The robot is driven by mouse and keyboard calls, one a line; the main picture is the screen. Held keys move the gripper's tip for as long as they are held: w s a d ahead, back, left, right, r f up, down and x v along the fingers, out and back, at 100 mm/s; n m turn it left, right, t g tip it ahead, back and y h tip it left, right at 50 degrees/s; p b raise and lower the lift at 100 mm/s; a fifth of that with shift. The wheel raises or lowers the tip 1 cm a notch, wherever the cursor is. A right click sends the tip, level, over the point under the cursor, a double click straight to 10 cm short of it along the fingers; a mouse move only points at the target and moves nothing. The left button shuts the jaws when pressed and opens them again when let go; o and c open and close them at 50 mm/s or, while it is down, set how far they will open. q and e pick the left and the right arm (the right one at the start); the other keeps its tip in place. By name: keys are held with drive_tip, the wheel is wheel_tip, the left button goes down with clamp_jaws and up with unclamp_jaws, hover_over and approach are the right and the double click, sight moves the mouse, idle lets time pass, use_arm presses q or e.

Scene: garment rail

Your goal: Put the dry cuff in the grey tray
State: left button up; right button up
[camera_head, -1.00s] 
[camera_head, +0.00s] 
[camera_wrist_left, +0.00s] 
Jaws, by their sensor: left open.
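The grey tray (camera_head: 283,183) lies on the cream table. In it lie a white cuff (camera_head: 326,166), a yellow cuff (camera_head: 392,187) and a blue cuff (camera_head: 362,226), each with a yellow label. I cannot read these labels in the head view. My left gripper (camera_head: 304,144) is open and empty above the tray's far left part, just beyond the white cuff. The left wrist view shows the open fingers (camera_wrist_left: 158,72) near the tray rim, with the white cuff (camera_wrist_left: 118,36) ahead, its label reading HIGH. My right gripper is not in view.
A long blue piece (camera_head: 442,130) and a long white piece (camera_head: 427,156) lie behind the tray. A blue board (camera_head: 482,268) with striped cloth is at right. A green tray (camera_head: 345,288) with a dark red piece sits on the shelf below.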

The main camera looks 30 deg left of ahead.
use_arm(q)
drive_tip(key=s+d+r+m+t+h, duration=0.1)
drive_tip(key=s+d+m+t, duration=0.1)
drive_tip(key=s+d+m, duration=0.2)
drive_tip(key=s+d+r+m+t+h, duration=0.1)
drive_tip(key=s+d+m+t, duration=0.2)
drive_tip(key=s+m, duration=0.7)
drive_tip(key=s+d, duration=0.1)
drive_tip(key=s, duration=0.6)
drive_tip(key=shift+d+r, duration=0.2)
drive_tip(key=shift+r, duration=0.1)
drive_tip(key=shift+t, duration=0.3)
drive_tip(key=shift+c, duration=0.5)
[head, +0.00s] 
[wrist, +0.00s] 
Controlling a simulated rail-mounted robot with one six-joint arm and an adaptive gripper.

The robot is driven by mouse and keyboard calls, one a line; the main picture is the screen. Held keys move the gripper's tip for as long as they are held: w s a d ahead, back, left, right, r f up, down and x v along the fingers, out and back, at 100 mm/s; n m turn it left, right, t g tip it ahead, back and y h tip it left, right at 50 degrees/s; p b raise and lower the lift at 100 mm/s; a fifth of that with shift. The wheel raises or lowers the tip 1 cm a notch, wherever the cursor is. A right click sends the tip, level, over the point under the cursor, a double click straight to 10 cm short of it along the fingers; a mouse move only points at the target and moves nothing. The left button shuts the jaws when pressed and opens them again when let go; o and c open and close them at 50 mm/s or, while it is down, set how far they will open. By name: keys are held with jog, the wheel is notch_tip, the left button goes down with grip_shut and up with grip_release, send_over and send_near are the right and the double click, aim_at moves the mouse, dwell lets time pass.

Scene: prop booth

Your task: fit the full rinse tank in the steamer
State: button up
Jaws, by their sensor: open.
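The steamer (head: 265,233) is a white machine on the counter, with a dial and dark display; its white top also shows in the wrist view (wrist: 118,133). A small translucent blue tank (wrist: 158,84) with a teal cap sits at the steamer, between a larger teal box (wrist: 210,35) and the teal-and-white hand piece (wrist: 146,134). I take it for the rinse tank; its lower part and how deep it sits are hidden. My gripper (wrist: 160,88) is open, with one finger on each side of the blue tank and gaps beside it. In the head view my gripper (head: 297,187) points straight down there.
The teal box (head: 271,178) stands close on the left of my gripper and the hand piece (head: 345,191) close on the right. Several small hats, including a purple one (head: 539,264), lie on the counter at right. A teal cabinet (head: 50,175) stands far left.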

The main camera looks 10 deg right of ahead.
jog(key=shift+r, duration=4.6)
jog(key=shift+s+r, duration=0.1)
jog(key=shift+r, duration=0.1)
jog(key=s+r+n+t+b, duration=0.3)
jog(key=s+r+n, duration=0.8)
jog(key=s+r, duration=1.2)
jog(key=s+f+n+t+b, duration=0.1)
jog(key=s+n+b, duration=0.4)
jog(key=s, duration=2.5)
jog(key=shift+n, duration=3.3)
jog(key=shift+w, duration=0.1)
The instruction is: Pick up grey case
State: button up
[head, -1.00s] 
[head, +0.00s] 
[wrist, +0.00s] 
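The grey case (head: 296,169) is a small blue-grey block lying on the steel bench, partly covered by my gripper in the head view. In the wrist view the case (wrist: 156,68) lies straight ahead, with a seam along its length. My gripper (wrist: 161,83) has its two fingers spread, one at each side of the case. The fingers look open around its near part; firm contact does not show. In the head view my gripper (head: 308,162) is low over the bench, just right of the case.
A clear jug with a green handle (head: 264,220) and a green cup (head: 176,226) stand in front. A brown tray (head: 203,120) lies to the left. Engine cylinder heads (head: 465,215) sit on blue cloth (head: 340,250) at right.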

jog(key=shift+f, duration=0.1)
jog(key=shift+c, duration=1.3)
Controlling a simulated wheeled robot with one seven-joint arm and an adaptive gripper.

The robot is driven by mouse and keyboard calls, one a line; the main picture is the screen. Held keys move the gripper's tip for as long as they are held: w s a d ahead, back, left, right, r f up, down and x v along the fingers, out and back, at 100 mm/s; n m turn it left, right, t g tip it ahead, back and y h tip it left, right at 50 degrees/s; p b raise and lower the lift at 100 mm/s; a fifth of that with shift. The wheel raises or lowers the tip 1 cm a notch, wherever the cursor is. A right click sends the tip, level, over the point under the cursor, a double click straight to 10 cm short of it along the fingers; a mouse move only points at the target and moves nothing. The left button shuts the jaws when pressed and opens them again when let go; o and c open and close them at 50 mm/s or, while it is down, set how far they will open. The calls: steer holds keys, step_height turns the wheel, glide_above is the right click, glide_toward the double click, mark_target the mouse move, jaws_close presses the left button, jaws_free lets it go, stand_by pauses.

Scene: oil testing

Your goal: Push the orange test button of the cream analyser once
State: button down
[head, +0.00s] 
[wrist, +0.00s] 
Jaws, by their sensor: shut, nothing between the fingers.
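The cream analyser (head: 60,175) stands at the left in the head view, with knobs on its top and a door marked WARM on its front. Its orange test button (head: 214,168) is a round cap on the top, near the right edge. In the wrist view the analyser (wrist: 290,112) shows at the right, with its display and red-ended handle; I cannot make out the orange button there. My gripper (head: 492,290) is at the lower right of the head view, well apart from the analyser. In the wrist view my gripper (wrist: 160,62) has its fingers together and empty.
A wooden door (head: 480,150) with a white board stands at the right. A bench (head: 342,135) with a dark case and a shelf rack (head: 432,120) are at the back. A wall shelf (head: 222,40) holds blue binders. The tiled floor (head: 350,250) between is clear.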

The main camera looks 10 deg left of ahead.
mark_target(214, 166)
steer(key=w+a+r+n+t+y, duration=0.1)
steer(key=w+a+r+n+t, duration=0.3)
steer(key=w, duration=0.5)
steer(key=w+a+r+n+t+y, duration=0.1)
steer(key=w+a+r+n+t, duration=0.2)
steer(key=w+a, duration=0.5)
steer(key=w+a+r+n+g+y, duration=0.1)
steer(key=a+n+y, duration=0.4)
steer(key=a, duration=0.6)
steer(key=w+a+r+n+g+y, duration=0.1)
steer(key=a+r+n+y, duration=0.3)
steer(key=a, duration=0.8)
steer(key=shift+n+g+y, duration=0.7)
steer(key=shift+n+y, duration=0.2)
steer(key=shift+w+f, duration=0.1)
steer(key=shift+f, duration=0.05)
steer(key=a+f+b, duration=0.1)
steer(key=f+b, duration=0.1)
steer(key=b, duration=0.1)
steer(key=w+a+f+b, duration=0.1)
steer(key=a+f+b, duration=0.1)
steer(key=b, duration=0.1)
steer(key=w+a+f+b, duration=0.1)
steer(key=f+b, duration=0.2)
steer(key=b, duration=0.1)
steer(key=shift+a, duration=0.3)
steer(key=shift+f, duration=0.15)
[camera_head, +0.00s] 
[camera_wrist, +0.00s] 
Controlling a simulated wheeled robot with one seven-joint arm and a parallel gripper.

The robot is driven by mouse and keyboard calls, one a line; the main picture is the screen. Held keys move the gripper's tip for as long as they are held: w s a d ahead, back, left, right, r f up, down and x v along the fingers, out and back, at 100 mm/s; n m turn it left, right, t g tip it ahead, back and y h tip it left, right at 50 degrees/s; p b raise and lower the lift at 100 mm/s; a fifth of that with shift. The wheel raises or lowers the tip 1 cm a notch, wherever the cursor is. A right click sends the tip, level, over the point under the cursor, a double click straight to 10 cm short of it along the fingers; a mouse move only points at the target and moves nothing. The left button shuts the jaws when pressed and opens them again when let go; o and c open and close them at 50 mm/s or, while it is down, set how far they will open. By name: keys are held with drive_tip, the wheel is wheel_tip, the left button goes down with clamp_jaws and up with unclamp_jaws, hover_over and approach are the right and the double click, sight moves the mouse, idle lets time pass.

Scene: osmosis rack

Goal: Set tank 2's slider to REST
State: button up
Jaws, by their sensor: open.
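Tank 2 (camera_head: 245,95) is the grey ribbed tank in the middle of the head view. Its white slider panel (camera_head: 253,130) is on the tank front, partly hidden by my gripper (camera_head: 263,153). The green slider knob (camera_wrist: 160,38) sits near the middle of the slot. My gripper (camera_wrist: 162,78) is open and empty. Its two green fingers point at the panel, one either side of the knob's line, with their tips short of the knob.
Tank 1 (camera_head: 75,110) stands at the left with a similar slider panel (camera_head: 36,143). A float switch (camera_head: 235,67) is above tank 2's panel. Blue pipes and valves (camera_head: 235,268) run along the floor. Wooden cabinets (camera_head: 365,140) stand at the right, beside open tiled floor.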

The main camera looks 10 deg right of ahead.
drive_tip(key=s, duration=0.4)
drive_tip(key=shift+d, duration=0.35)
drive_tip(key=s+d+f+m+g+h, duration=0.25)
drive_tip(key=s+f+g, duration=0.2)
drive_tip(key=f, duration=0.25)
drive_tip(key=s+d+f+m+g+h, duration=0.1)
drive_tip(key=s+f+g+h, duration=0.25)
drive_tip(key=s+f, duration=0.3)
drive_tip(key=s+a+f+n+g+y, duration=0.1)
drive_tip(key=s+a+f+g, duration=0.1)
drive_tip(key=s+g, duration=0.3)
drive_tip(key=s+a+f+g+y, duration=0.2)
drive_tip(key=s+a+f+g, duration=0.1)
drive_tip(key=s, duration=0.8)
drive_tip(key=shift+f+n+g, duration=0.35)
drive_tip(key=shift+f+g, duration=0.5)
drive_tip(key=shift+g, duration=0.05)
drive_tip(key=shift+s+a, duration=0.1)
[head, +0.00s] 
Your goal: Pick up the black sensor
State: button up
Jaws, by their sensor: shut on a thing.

* [What to do]:
Count each line of the data where the word "adaptive" appears, then reply with the total only.

* [Solution to the problem]:
2